1. LOOK FOR SATISFACTION.

“It’s not just positive feelings we want,” Seligman wrote in Authentic Happiness. “We want to be entitled to our positive feelings.” In other words, you want your happiness to feel earned – through your achievements and other things you’ve put serious effort into. Happiness tends to come from the often-hard-to-attain state of “feeling satisfied with how your life is going, that you’re progressing along toward your life goals at a pace that’s satisfying to you,” Lyubomirsky says. And that usually happens when you feel as though your life has purpose and you’re involved with other people.

2. LOG YOUR HAPPIEST MOMENTS.

Lyubomirsky has discovered a way to help people learn what happiness is for them. She does an experiment in her classes: each student gets a text nudge four times a day to notice and jot down how happy and satisfied they are and what they’re doing. After a week, they look back and see what produced the most satisfying feelings, remembering that happiness doesn’t always come from the same things that smiling does.

3 DO WHAT’S MEANINGFUL TO YOU.

It sounds obvious, but Lyubomirsky suggests adopting the habits of people at the upper end of their happiness range. It’s the stuff you hear about again and again: spending time with those who are important to you, writing down stuff you’re grateful for, showing kindness. The science behind these steps indicates that they really can raise your sense of wellbeing. Seligman describes it as a positive feeling that arises from exercising your strengths as opposed to indulging in shortcuts like shopping, drugs and TV.

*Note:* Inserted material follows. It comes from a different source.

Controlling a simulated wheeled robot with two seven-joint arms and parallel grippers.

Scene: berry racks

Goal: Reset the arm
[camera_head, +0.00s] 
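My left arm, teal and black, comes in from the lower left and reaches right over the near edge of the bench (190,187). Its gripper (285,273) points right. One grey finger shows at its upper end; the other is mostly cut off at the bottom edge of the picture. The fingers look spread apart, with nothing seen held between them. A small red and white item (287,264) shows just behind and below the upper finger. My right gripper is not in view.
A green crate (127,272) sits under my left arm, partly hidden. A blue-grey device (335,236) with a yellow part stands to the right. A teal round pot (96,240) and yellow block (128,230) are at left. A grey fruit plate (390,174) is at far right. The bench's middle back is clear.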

HOW MONEY CAN BUY YOU HAPPINESS

To make money work for your emotional wellbeing, you’ve got to give it away. Studies that present people with money they can choose to spend on either themselves or others consistently find that those who spend it on others have higher levels of happiness. That’s true even in experiments with people who could really, really use that money for themselves. The giving-is-good feelings start even before we understand what money is: research from the University of British Columbia found that toddlers smiled more when giving away treats than when receiving them.